男子47名、女子10名、マネージャー5名、総勢62名の静岡翔洋ラグビー部。部員の約半数が未経験者ながら常に全国大会出場を目指すチームには、スポーツを楽しみ、目標に向け努力を惜しまない選手たちの姿があった。

キック合戦に敗れた昨年。今年は「継続してアタック」。

男子は、新人戦、高校総体、全国高校ラグビーなど、これまで数多くの県優勝実績を誇り、近年は静岡聖光学院と全国大会出場の座を競い続けている。花園を懸けた戦いでは、一昨年は14対7で勝利し、キック合戦となった昨年は7対21で敗戦。今年は「継続してアタック」をテーマにチームを磨いてきた。身長185㎝超えの選手3人を揃える強力なFW陣を高校日本代表候補のナンバーエイト名取稜太郎(3年)がリードし、相手を押し込みながらボールをつなぎ前進。要所ではキックとランニングに長けたキャプテンの山口航太朗(3年)が最後方からチームを支える。ここまで県内では無敗という強さで県高校総体2年連続13回目の優勝を決め東海3位、セブンスでも6大会ぶりに県を制した。今年3年目の津高宏行監督は、ヤマハ発動機で7年間プレーし、引退後は選手の育て方や戦術を学んだ指導者。「まずはラグビーを楽しむこと。その上で目標に向かって努力することの大切さを学んでほしい」と話す。選手に求めるのは「凡事徹底」。サポートの精度やスピードといったプレーに限らず、挨拶や整理整頓など、常に視野を広く、当たり前のことを実行できる、社会で通用する人間への成長を願う。人工芝グラウンドやウエイトルームに加え、トレーナーやスポーツ栄養士など、充実した環境も強みだ。週3~4回ウエイトトレーニングを行い、FW陣6人の平均体重は80㎏から90㎏に増えた。「目標は全国高校ラグビー県大会決勝で50点差をつけて勝つことです」と山口。圧倒的な強さで県を制し、花園に乗り込む覚悟だ。何よりも、自分たちが強くなる過程、仲間と分かち合う勝利を楽しんでいる。

女子の目標は全国U18セブンス。
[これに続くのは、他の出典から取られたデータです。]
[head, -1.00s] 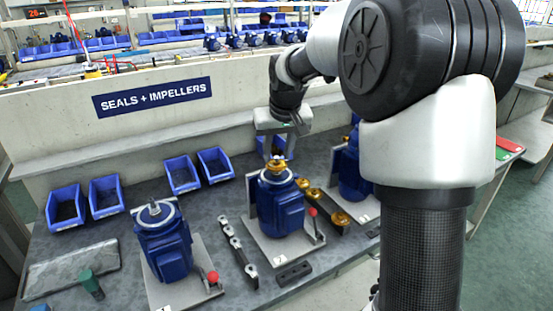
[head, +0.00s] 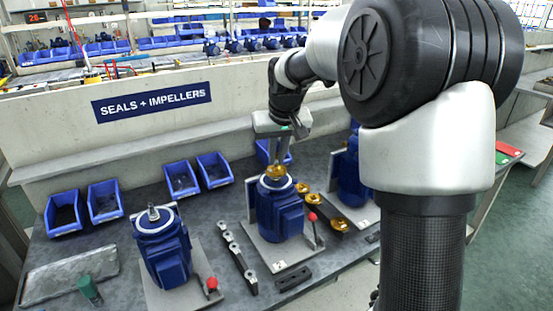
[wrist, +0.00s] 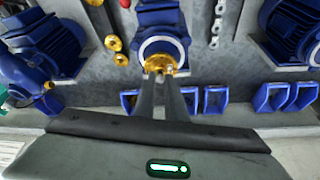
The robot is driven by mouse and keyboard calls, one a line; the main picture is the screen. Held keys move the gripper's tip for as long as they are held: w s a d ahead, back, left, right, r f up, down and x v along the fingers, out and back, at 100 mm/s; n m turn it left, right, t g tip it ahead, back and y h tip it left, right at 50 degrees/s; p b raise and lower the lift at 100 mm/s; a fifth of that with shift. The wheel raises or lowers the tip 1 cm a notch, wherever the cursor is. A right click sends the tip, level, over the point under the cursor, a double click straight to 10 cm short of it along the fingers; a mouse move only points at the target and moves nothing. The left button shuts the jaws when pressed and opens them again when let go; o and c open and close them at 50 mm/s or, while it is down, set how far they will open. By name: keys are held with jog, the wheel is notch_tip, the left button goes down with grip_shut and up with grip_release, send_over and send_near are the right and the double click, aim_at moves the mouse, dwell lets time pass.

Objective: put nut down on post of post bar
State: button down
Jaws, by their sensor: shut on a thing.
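My gripper (head: 276,166) points down over the middle blue pump (head: 280,212), its fingers shut on a brass nut (head: 277,173). In the wrist view the nut (wrist: 160,64) sits between the fingertips (wrist: 161,74), in front of the pump's pale end ring (wrist: 165,47). I cannot tell whether the nut still touches the pump's shaft. The post bar (head: 325,213) lies just right of that pump, with brass nuts on it. In the wrist view this bar (wrist: 115,28) shows left of the pump, apart from my gripper.
A second bar with silver pieces (head: 237,250) lies left of the middle pump. Other blue pumps stand left (head: 165,250) and right (head: 351,180). A red-knobbed lever (head: 313,217) rises beside the middle pump. Blue bins (head: 181,179) line the back of the bench.

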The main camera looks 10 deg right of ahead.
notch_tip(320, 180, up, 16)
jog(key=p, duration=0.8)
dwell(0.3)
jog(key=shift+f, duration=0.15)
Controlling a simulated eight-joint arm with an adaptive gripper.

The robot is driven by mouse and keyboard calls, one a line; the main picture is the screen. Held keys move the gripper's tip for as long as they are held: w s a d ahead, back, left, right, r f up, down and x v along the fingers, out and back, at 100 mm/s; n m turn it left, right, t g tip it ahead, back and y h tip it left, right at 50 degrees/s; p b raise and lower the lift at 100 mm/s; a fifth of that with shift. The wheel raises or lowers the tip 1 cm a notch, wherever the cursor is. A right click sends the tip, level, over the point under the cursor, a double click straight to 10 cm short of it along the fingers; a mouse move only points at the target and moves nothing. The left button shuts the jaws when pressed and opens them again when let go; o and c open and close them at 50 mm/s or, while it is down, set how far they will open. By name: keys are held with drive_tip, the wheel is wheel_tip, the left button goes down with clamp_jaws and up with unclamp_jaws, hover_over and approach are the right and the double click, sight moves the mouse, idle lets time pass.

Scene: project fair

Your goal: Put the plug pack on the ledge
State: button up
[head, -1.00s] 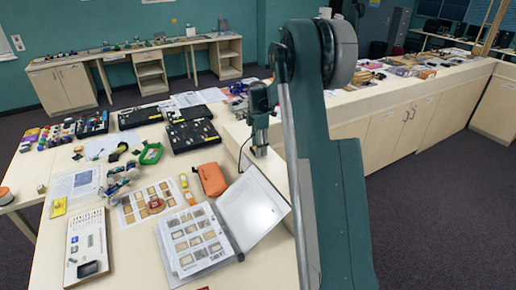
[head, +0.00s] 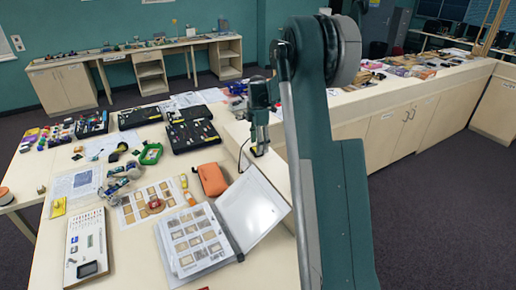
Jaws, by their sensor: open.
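My gripper (head: 260,147) points down over the pale raised ledge (head: 236,133) along the right side of the table, just right of the orange pouch. Its jaws are open. A small dark piece, likely the plug pack (head: 259,153), shows at the ledge surface right under the fingertips. It is too small to tell whether the fingers touch it. A thin black cord hangs in a curve left of the gripper, down over the ledge edge. My arm hides part of the ledge to the right.
The orange pouch (head: 212,179) and open binder (head: 196,240) lie on the table below the ledge. Black tool cases (head: 193,135), a green tape dispenser (head: 150,153) and a white board (head: 87,245) crowd the table. The long counter (head: 400,92) continues right.

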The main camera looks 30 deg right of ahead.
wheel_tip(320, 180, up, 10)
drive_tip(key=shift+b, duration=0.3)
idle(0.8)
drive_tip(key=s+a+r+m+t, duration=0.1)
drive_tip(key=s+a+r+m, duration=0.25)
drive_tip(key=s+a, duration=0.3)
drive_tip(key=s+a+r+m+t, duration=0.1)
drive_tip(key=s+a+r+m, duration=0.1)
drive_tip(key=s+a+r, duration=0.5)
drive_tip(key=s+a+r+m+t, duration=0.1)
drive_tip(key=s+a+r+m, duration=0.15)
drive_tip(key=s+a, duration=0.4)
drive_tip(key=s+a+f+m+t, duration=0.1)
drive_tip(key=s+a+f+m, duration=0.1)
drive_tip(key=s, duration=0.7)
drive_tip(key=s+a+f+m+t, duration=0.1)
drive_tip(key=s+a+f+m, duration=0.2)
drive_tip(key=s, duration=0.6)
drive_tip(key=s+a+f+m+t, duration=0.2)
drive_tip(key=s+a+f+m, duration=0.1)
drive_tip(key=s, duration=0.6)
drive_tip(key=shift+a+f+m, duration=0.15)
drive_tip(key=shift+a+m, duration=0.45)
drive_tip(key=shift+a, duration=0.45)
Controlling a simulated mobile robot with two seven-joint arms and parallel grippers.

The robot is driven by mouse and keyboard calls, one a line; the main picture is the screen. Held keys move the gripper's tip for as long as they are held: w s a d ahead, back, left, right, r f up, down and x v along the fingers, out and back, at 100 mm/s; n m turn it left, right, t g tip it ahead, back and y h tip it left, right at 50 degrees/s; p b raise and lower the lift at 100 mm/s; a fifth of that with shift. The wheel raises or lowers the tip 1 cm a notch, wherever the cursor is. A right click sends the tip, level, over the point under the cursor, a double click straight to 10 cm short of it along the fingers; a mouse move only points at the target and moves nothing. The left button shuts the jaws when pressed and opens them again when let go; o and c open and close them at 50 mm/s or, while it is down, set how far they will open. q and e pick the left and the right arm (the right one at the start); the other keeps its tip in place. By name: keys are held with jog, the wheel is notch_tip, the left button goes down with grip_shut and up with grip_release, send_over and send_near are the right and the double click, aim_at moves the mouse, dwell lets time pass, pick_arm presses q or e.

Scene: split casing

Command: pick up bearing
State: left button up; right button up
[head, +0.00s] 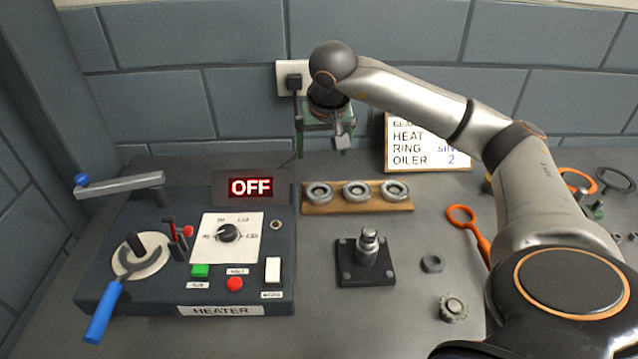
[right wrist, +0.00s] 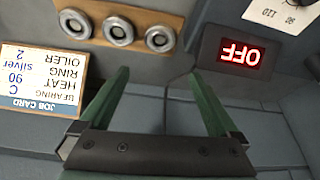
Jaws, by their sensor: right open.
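Three grey ring bearings sit in a row on a wooden rack (head: 335,209): a left bearing (head: 318,192), a middle bearing (head: 356,191) and a right bearing (head: 396,190). The same row shows at the top of the right wrist view, with a bearing (right wrist: 160,39) nearest the fingers. My right gripper (head: 323,142) is behind the rack, near the wall. Its green fingers (right wrist: 160,78) are apart with nothing between them. The bearings are clear of the fingers. My left gripper is in neither view.
A heater box (head: 150,290) with an OFF display (head: 251,187) stands at left. A job card (right wrist: 42,80) reads bearing C, heat 90, ring silver, oiler 2. A black block with a post (head: 366,262), a dark ring (head: 432,263) and a gear (head: 453,307) lie in front.

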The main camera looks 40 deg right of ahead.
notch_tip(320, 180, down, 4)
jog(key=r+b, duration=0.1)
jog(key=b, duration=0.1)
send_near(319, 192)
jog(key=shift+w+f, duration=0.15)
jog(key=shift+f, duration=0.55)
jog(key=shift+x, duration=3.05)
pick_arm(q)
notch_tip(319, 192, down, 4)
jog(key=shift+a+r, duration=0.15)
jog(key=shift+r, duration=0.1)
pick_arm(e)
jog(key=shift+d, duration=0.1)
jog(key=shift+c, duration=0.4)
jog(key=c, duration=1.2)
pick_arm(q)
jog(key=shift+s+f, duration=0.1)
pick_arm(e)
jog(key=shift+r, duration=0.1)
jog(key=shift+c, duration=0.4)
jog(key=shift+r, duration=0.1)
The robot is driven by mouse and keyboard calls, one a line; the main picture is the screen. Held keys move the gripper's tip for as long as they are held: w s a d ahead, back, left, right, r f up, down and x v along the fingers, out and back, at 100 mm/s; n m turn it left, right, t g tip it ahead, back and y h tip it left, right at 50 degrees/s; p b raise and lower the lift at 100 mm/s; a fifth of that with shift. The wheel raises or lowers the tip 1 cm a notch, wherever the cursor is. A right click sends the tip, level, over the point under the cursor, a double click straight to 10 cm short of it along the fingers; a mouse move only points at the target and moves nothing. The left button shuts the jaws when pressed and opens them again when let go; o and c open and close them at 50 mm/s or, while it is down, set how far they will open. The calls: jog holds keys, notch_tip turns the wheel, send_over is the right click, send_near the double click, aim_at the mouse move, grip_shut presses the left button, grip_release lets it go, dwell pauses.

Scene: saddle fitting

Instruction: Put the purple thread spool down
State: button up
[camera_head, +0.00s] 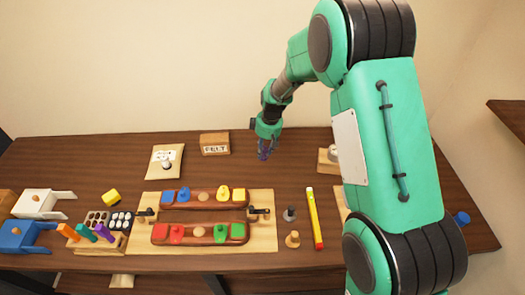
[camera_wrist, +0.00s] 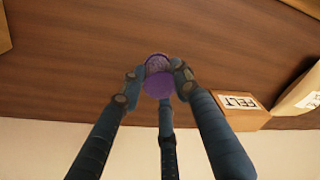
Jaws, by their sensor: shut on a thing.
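The purple thread spool (camera_wrist: 157,82) is between the fingers of my gripper (camera_wrist: 155,88) in the wrist view. The fingers are shut on it. In the head view my gripper (camera_head: 264,152) points down over the back part of the table, right of the FELT box, and the spool shows only as a small purple patch at its fingertips. I cannot tell whether the spool touches the wood.
The FELT box (camera_head: 215,144) stands left of my gripper and also shows in the wrist view (camera_wrist: 240,108). A tan packet (camera_head: 165,161) lies farther left. A board (camera_head: 268,231) with coloured blocks lies in front. Bare wood surrounds my gripper.

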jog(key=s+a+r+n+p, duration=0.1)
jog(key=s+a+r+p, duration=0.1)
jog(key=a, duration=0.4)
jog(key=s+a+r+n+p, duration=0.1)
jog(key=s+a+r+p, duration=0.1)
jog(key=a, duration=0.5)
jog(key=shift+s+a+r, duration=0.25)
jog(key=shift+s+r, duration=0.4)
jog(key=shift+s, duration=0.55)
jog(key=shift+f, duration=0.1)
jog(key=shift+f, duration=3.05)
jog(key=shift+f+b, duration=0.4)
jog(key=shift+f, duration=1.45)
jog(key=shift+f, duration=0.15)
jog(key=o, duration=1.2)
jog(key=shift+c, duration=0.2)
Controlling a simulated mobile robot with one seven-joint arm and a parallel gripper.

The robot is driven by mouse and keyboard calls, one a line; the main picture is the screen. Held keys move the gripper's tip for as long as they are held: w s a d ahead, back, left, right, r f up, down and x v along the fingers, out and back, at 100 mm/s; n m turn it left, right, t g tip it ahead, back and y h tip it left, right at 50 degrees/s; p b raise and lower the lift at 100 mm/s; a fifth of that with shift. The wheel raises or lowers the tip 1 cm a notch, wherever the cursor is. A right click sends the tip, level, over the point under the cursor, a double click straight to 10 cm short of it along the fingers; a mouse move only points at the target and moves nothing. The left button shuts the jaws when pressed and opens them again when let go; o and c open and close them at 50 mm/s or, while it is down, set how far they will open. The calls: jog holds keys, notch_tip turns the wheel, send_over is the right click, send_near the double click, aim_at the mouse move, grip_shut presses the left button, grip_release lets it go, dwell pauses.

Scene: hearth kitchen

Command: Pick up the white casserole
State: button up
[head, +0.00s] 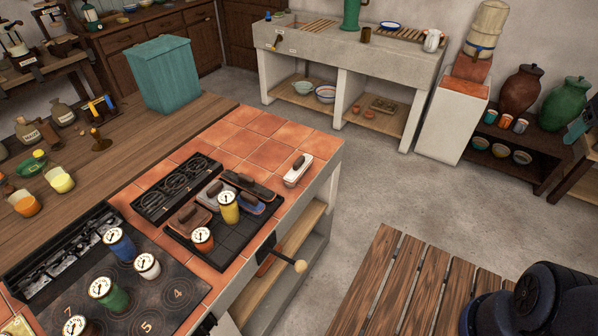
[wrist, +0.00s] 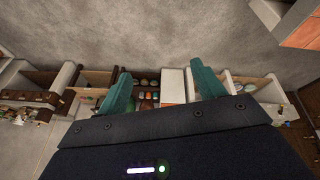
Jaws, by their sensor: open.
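The white casserole appears to be the small oblong white piece with a dark grip on top (head: 297,172), in the head view. It sits on the orange tiled counter (head: 268,124) near its right edge, right of the dark stove grates. My gripper (wrist: 160,82) shows in the wrist view with its two teal fingers spread apart and nothing between them. It is well away from the casserole, which does not show in the wrist view.
Several similar dark and grey handled pieces (head: 250,187) and gauge-topped canisters (head: 229,207) crowd the stove left of the casserole. A wooden handle (head: 299,265) juts from the counter front. A slatted wooden table (head: 385,280) stands at the lower right. Open floor (head: 375,185) lies beyond the counter.

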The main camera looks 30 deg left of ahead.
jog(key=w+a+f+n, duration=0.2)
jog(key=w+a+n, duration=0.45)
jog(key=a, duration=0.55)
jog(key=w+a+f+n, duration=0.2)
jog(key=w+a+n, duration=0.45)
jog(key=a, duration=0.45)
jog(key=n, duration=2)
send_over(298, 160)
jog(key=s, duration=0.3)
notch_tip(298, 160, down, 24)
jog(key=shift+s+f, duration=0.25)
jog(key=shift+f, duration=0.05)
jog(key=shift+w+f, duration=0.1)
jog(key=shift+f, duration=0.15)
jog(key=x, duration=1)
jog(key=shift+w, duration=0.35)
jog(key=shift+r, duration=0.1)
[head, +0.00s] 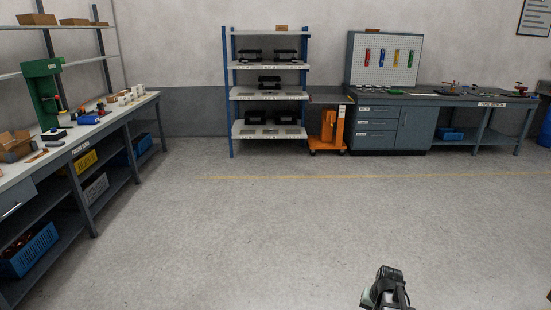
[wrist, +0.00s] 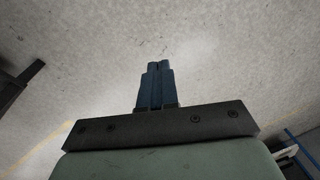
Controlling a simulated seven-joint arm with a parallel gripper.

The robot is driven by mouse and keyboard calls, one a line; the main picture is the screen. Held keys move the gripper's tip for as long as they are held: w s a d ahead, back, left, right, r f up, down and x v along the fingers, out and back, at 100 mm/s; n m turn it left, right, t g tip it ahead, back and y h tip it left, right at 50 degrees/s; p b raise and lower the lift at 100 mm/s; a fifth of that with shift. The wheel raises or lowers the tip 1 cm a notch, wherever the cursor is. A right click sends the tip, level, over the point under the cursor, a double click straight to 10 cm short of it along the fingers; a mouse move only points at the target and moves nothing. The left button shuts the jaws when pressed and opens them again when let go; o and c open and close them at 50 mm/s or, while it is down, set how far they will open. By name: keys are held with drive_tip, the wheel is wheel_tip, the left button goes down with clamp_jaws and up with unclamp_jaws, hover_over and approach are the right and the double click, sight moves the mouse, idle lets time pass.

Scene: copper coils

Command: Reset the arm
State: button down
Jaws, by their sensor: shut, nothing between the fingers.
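My gripper (wrist: 159,66) shows in the wrist view with its two blue fingers together and nothing between them. It is over bare grey floor. In the head view, part of my arm (head: 386,288) shows at the bottom, right of the middle. The fingertips cannot be made out there. The arm is apart from all benches and shelves.
A long workbench (head: 22,172) with tools and bins runs along the left. A blue-framed shelf (head: 270,93) with black items, an orange lift (head: 327,130) and a grey bench (head: 417,96) stand at the back wall. The floor (head: 250,235) between is clear.

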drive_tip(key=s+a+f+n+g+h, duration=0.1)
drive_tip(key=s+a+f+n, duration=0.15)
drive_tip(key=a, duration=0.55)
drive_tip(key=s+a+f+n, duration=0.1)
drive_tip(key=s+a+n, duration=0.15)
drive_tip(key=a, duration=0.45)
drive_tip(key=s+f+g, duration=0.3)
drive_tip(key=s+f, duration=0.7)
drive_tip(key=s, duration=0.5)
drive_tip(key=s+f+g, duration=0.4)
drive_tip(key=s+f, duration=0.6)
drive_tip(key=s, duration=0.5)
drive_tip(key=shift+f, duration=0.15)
部員10名が東海1位に燃える。

女子部員は3年生3人、2年生4人、1年生3人。県内で唯一、7人制ラグビーの試合ができる人数を揃える。目標は全国U18セブンス大会出場だ。静岡代表として、9月開催の東海地区予選で1位を目指す。2年前は決勝で敗れ、涙を飲んだ。以降は大会中止が続き、3年生にとっては最後のチャンスだ。「目標は全国で一勝」と杉田陽和キャプテン(3年)。部員の半数以上が初心者だが、練習は男子と一緒に行い、スピードやタックルへの対応力を上げてきた。相手を恐れず立ち向かう気持ちは負けない自信がある。「学年関係なく、体格やスピードなど、自分たちの個性を生かすチームの一体感が強み」と杉田。ラグビーに大切な結束や勇気を備えたチームの10人全員が、クラブチームや強豪校がひしめく全国大会で躍動する自分たちの姿を熱望している。男女揃っての全国大会出場に向け、まずは女子チームが先陣をきる。


男子キャプテン
山口 航太朗(やまぐち こうたろう)
YAMAGUCHI Kotaro
清水四中出身。中学ではサッカー部。中3の時に見たラグビーW杯「日本対アイルランド」、県大会決勝「静岡翔洋対静岡聖光学院」に刺激を受け、同校に進学しラグビーを始める。左足から繰り出す正確なキックとランニングが持ち味のフルバック。「部員全員の仲が良く、勝った時の達成感は格別」と今年に入り県内無敗のチームを牽引する。(前列右から3人目)


女子キャプテン
杉田 陽和(すぎた ひより)
SUGITA Hiyori
埼玉県出身。小学1年からラグビーを始め、中学時代はバスケ部。「3年間燃える何かがほしい」と姉のいる同部で再びラグビーの道へ。恵まれた体格を生かしたタックルを武器に、フランカー、ロックをこなし、18歳以下日本代表候補の合宿にも参加。15人制ラグビーの東海選抜メンバーでもあり、大学進学後もラグビーを続ける予定。(写真中央)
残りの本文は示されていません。